Your task: From the records below, transcribe only the lines running from the one with "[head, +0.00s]" through the one with "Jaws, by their". Keep both of those end lines.

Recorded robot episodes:
►

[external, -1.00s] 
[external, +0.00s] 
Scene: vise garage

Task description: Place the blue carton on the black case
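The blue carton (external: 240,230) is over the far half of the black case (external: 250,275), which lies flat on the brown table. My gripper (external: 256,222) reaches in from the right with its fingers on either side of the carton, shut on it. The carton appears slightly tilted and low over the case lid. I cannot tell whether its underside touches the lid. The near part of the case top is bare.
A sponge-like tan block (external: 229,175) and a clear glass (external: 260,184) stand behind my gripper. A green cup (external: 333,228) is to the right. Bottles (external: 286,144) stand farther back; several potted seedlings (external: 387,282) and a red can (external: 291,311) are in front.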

◄
►

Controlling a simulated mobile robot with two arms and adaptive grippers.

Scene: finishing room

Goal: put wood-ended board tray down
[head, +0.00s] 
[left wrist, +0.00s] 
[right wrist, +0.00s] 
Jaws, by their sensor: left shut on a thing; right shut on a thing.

◄

Solution below:
[head, +0.00s] 
[left wrist, +0.00s] 
[right wrist, +0.00s] 
Jaws, by their sensor: left shut on a thing; right shut on a thing.

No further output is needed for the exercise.